To do »
Extract, in full, the lines below, beginning at the first and ending with the line that contains "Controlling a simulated". Pictures do not belong in the copy.

··········

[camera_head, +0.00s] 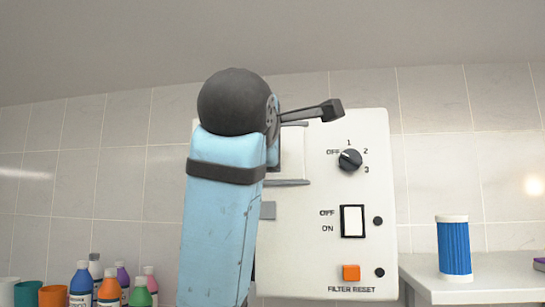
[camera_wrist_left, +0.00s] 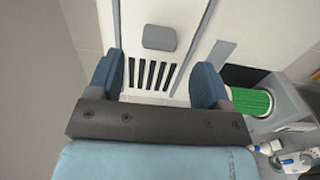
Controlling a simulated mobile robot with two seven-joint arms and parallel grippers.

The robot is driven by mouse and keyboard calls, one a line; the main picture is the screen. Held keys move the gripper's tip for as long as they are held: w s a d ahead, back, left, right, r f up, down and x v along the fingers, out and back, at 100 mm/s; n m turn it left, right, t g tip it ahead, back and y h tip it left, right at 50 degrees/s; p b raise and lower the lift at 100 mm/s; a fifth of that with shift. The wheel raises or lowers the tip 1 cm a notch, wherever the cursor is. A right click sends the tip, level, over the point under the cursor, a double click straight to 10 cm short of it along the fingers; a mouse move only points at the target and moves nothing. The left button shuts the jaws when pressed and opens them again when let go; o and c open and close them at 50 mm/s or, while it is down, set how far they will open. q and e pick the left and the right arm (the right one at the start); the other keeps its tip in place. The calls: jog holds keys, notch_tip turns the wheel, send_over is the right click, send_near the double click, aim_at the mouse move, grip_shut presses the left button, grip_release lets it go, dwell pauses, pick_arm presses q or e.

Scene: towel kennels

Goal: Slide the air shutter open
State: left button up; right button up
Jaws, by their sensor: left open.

··········

The solution »
[camera_head, +0.00s] 
[camera_wrist_left, +0.00s] 
Controlling a simulated mobile robot with two seven-joint arms and parallel grippers.

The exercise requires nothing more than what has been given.